• [EXERCISE BRIEF]:
Copy out the complete listing, word for word.

### AVAILABLE DATA

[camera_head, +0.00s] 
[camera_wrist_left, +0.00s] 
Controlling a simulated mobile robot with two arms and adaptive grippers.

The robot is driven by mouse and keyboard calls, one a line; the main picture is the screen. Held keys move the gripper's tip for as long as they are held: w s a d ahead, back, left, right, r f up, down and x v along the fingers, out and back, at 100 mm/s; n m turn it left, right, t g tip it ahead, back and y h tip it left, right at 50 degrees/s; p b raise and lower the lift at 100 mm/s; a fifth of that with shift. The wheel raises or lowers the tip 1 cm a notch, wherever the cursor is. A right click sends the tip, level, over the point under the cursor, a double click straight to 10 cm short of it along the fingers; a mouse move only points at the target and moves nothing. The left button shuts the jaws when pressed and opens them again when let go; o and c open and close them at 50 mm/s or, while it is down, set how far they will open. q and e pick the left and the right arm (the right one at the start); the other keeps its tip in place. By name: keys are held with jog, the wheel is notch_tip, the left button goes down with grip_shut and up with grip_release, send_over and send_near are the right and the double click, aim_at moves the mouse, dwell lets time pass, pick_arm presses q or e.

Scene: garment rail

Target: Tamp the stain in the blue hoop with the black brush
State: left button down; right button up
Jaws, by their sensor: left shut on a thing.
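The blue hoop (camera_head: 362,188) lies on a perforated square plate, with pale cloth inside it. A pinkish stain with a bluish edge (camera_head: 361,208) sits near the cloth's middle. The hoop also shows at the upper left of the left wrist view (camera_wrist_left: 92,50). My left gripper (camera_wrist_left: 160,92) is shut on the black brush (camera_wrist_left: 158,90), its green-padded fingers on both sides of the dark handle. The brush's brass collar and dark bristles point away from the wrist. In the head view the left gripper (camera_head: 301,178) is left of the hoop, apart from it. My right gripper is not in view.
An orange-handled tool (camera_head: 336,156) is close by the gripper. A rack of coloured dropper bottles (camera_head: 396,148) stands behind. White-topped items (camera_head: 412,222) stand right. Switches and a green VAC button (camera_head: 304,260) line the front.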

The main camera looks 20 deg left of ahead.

######

• [RESPONSE FOR THIS EXERCISE]:
[camera_head, +0.00s] 
[camera_wrist_left, +0.00s] 
Controlling a simulated mobile robot with two arms and adaptive grippers.

The robot is driven by mouse and keyboard calls, one a line; the main picture is the screen. Held keys move the gripper's tip for as long as they are held: w s a d ahead, back, left, right, r f up, down and x v along the fingers, out and back, at 100 mm/s; n m turn it left, right, t g tip it ahead, back and y h tip it left, right at 50 degrees/s; p b raise and lower the lift at 100 mm/s; a fifth of that with shift. The wheel raises or lowers the tip 1 cm a notch, wherever the cursor is. A right click sends the tip, level, over the point under the cursor, a double click straight to 10 cm short of it along the fingers; a mouse move only points at the target and moves nothing. The left button shuts the jaws when pressed and opens them again when let go; o and c open and close them at 50 mm/s or, while it is down, set how far they will open. q and e pick the left and the right arm (the right one at the start); the other keeps its tip in place. By name: keys are held with jog, the wheel is notch_tip, the left button goes down with grip_shut and up with grip_release, send_over and send_near are the right and the double click, aim_at moves the mouse, dwell lets time pass, pick_arm presses q or e.

Scene: garment rail

Target: Tamp the stain in the blue hoop with the black brush
State: left button down; right button up
Jaws, by their sensor: left shut on a thing.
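The blue hoop (camera_head: 362,188) lies on a perforated square plate, with pale cloth inside it. A pinkish stain with a bluish edge (camera_head: 361,208) sits near the cloth's middle. The hoop also shows at the upper left of the left wrist view (camera_wrist_left: 92,50). My left gripper (camera_wrist_left: 160,92) is shut on the black brush (camera_wrist_left: 158,90), its green-padded fingers on both sides of the dark handle. The brush's brass collar and dark bristles point away from the wrist. In the head view the left gripper (camera_head: 301,178) is left of the hoop, apart from it. My right gripper is not in view.
An orange-handled tool (camera_head: 336,156) is close by the gripper. A rack of coloured dropper bottles (camera_head: 396,148) stands behind. White-topped items (camera_head: 412,222) stand right. Switches and a green VAC button (camera_head: 304,260) line the front.

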The main camera looks 20 deg left of ahead.

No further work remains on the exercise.